What kind of journal keeper forgets to keep his journal – and worse – deletes all his notes?
How cool is modern technology? When I gained my navigation certificate, GPS tech was a closely guarded military secret. Now, not just a GPS, but my phone and my iPad can tell me where I am and can carry the tide tables and Marine Charts of all the world. When I had a set of charts for New Zealand alone they filled a cabinet. Now a full set of charts covering Australia and New Zealand occupy an imaginary space in a piece of plastic and rare earth metals smaller than my little fingernail.
I am a pluviophile. I love the rain. Especially tropical rain.
Walking in the rain, getting soaking wet…
My weather app tells me there is a thirty percent chance of rain. Considering it has been raining heavily for over ten hours , I consider the app to be 70% wrong.
I went to sleep to the lovely sound of heavy rain on my roof, and woke to it this morning. The kookaburra didn’t seem to mind either. He gave a rousing burst of song at 05:40 on the dot, just as I was pouring my first coffee. The frogs are happy too. I can hear at least three species announcing their sexual availability.
My neighbour’s coughing fit was without a trace of Strauss today, though I might have caught a phrase or two of Coltrane. He was soaked on his morning pilgrimage to the ablution block and back. I cheated, I went to the rear corner of my caravan where I am screened from public view, and peed into the stream flowing past my bicycle and through the fence down into the creek. I still got wet. And I still have to go to the ablution block sooner or later.
Last night I went to the Rangla Punjab Wednesday night buffet. All you can eat for twenty dollars. I tried a little of every curry as well as the raitas and pickles. Everything, from the rice and naan to the samosas and bhaji were excellent. The mango lassi was outstanding. That was extra, but well worth four dollars. I tried very hard not to overdo it, but I blew my calorie budget for the first time since I started counting them. I don’t regret it. I shall do it again, though not regularly. Perhaps only when Wednesday coincides with a special occasion.
Yesterday’s occasion was that I now have a recreational marine drivers licence (RMDL). What the rest of the country calls a skipper’s ticket. That I’ve had a boatmaster and coastal yachtmaster ticket in NZ since 1979 did not matter to Queensland Transport. I still had to pass a local course and get certified before they’d grant me a licence. Done and dusted all in one morning yesterday.
Now I can take out the tinnie I bought on line while drunk at Christmas. Kidding. I arranged to view it on Boxing Day. I agreed to buy it. Perfect for my needs, which is code for all I can afford.
I see a lot of quibbling on the internet and in letters to the editor about the current bushfire crisis. “It’s not really climate change that is the cause; the fires were started by youthful arsonists; by lightning”. Yeah, whatever.
How the fire starts is irrelevant, whether it was from a badly placed barbecue or a deliberately thrown Molotov cocktail matters not one whit.
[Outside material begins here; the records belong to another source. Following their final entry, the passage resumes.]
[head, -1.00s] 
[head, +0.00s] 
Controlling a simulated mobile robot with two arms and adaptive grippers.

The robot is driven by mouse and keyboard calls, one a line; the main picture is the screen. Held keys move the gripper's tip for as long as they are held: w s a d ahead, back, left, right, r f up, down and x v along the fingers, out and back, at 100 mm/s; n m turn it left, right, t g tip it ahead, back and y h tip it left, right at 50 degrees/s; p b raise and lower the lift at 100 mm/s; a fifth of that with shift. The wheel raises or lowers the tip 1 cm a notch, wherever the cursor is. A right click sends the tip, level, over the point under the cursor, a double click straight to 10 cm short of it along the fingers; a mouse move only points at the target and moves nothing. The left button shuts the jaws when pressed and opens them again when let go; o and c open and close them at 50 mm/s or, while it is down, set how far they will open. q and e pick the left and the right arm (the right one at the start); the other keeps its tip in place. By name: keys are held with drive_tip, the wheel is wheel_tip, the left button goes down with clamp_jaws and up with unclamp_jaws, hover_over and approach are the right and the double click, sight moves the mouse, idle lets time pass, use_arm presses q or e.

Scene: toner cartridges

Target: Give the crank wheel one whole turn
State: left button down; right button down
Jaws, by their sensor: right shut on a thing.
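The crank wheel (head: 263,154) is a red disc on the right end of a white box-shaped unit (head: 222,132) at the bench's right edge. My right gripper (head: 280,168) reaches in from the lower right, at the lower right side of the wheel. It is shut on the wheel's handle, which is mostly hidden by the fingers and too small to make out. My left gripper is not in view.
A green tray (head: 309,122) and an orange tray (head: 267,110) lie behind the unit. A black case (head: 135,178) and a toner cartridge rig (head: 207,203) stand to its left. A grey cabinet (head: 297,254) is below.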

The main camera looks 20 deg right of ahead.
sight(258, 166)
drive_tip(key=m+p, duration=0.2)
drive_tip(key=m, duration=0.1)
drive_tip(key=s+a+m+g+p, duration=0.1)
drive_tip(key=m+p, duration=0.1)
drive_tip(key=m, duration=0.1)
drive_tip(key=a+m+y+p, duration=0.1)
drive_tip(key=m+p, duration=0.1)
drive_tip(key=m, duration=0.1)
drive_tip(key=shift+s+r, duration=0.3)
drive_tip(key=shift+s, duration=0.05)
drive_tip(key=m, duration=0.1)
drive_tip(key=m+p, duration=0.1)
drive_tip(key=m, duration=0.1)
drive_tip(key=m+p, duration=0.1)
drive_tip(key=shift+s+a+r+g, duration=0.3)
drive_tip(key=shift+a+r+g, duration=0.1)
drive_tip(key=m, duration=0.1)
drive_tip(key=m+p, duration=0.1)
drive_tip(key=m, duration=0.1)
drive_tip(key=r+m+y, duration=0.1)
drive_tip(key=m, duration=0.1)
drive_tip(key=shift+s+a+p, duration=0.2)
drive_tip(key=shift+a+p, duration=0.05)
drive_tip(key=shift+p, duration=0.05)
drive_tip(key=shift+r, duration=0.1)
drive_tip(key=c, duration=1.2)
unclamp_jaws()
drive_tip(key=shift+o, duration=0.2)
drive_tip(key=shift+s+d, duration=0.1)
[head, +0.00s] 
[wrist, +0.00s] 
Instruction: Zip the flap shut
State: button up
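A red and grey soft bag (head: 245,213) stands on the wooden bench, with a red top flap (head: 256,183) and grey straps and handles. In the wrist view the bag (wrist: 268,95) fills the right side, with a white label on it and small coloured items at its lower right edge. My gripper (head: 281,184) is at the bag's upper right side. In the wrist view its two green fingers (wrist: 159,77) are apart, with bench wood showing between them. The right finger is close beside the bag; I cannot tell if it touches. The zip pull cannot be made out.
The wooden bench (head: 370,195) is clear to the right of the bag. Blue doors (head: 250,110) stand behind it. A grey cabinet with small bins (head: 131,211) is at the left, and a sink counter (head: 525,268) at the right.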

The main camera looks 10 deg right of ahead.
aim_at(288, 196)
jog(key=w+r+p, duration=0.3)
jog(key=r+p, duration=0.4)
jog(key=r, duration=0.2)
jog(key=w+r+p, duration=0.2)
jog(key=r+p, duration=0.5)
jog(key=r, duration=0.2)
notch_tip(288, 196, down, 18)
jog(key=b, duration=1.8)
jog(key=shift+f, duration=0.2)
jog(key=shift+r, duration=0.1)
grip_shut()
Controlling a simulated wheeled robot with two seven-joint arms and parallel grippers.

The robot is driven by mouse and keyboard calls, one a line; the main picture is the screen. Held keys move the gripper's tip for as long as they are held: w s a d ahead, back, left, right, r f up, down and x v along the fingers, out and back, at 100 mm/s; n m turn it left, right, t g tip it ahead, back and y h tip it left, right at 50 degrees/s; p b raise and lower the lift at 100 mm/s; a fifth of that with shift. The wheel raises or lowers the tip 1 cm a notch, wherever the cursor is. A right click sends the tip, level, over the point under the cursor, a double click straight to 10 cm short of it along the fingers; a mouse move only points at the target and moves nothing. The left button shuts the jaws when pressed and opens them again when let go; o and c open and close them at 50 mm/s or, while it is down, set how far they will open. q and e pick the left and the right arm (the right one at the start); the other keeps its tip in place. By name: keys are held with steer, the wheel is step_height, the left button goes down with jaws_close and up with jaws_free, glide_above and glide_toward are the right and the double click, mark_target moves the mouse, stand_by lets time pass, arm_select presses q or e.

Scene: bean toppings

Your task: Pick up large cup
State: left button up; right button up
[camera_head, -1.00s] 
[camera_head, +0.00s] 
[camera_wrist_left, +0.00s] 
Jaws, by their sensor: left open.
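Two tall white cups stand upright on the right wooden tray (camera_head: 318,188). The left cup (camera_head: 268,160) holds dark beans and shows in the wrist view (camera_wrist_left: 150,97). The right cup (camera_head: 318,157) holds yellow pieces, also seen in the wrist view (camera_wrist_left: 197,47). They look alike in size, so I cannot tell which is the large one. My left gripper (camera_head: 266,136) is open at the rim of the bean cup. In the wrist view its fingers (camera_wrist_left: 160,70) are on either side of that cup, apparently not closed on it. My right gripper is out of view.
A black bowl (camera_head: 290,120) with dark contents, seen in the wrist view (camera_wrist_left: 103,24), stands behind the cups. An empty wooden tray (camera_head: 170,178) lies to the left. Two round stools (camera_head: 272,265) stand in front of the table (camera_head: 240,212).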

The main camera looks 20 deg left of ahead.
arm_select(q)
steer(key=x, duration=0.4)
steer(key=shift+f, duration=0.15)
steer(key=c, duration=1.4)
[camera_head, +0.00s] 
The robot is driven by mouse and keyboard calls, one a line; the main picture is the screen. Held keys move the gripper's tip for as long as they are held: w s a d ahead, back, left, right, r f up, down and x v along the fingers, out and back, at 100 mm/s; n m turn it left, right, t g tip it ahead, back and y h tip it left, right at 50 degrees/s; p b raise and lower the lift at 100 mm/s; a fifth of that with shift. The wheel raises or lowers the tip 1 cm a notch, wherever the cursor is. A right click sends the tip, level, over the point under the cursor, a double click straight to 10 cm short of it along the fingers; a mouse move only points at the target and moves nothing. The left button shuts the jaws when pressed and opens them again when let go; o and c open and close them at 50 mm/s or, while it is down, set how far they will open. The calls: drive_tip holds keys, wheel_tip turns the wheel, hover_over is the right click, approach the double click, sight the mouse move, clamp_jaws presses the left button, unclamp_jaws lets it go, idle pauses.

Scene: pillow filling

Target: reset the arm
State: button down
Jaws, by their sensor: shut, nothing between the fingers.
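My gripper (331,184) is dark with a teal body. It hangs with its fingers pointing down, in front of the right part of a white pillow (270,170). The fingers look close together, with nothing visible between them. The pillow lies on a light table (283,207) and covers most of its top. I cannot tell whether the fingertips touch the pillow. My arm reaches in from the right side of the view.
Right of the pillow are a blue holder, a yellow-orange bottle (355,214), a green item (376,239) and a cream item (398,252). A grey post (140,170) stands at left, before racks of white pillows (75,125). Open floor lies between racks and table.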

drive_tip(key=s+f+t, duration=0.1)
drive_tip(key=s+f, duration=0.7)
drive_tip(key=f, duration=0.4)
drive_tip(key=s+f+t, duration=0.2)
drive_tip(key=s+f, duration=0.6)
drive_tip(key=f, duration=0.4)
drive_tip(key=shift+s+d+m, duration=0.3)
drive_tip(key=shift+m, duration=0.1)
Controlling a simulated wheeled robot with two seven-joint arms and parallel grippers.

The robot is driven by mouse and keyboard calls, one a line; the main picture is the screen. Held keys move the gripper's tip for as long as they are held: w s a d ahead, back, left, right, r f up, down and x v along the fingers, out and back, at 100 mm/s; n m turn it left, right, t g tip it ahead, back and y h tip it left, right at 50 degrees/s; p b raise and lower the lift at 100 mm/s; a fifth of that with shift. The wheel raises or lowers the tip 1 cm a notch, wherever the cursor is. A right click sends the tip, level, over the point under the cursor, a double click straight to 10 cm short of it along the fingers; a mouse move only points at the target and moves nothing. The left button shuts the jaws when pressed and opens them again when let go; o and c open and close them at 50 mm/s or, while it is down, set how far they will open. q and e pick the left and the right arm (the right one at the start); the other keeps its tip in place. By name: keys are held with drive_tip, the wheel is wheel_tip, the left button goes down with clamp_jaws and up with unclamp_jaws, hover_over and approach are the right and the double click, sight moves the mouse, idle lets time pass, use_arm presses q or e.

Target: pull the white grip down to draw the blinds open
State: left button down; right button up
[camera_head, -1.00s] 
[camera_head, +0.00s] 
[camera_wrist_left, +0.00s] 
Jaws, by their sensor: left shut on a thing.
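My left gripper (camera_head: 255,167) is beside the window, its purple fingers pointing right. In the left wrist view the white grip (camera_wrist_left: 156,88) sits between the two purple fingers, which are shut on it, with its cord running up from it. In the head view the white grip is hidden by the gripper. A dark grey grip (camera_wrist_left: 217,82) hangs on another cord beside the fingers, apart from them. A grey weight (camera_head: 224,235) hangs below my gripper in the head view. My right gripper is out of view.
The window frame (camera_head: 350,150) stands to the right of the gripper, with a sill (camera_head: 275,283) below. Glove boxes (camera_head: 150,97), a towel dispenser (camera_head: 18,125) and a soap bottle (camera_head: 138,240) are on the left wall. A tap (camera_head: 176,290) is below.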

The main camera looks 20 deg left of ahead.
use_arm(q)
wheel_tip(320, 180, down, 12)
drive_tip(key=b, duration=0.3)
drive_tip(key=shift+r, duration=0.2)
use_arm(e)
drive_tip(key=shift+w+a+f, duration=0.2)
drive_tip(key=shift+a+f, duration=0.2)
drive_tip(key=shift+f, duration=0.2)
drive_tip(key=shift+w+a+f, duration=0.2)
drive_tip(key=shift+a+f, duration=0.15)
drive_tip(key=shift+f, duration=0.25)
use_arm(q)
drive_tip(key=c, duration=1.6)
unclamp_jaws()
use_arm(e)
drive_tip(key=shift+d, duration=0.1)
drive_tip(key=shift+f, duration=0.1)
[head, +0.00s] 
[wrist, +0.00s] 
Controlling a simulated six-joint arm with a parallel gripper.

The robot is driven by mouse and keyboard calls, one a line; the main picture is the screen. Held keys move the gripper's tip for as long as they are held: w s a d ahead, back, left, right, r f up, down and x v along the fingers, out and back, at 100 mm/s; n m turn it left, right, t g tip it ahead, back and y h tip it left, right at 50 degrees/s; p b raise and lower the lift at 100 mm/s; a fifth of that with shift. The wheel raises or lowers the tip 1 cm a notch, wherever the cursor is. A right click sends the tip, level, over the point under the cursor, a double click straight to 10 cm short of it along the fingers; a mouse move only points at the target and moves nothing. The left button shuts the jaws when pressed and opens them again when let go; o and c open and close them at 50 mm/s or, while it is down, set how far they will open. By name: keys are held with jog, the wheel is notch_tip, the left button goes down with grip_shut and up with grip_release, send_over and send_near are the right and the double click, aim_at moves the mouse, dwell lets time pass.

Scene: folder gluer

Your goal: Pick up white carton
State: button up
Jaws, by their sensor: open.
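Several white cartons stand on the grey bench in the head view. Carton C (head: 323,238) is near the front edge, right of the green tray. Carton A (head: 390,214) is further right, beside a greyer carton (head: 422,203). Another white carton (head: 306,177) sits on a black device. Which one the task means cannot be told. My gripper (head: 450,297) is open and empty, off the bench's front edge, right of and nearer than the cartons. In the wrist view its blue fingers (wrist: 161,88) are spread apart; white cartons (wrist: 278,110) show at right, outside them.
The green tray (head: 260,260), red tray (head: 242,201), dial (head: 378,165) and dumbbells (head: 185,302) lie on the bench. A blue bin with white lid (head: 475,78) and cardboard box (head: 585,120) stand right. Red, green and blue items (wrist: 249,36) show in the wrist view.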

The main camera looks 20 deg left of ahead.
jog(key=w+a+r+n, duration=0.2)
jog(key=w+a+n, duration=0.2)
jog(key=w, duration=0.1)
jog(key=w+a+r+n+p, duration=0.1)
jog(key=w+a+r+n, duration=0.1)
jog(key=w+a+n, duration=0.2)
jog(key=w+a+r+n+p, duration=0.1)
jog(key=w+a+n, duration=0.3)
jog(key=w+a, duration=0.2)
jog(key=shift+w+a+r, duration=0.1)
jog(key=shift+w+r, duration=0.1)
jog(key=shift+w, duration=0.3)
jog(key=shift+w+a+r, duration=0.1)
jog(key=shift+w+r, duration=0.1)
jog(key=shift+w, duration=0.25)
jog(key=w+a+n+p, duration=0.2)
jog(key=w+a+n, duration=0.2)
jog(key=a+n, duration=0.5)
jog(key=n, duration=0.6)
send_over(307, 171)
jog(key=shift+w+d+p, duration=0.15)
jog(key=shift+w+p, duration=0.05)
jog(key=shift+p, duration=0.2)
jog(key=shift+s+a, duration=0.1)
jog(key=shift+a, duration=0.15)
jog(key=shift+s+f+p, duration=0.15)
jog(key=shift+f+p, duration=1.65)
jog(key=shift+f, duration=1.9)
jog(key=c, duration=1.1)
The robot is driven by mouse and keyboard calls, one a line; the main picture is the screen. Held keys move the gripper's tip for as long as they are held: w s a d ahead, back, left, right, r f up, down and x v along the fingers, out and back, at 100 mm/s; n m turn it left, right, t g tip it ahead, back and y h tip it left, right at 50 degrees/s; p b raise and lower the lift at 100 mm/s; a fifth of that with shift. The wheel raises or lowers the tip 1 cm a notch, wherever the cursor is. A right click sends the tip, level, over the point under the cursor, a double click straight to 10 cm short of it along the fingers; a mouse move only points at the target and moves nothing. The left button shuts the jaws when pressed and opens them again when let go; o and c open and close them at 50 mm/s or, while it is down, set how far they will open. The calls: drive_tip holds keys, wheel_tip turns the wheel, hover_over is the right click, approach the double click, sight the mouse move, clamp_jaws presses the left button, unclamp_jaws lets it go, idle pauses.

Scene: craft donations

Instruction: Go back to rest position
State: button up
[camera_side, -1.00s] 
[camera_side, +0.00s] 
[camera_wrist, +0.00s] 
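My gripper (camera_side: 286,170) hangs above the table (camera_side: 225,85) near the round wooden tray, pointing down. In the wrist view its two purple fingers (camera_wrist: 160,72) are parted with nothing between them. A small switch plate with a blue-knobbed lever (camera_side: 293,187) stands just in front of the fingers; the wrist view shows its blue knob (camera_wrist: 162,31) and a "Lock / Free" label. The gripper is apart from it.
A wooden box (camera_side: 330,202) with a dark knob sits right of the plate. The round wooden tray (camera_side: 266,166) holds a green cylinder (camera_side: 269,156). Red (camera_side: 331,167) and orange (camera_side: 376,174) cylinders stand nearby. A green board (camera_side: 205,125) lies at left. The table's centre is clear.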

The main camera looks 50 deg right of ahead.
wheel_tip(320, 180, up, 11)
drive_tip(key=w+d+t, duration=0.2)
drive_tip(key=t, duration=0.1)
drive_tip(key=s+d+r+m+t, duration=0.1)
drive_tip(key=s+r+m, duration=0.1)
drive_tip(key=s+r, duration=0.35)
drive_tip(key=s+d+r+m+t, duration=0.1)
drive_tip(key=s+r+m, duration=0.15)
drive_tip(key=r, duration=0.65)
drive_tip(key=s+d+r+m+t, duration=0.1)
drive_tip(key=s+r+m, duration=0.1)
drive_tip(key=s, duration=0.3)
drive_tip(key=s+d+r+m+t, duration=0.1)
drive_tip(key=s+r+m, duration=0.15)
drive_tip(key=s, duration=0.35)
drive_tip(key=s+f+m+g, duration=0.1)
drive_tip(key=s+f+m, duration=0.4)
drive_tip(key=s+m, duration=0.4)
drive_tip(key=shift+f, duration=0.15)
There have always been bushfires. Sometimes really bad ones. Some deliberate, some accidental, some natural. The point is that the conditions are now more and more such that once a fire starts, it’s increasingly, damnably hard to put out and spreads through the dry vegetation at an alarming pace that much of the wildlife and few humans on foot can outrun. The fires spread further and faster, and it is climate change that caused these conditions. Arguing against this scientifically established fact is not expressing an intelligent opinion, any more than maintaining that the sun, moon and stars all revolve around an earth placed squarely in the centre of the universe.
When science has established facts beyond doubt and has all the data necessary to prove it, there is room only for discussing the finer details of how globing warming may affect different geographies and circumstances. No way to say it is not really happening.
So I feel free to mock the deniers just as I would flat-earthers, creationists and iridologists. Because they are provably wrong. I don’t usually resort to the ad hominem because it is an admission of failure. However, I admit freely that I fail to understand how people don’t understand how science works.
Prove me wrong if you can. I’m willing to change my mind if the evidence is there. Lay it out.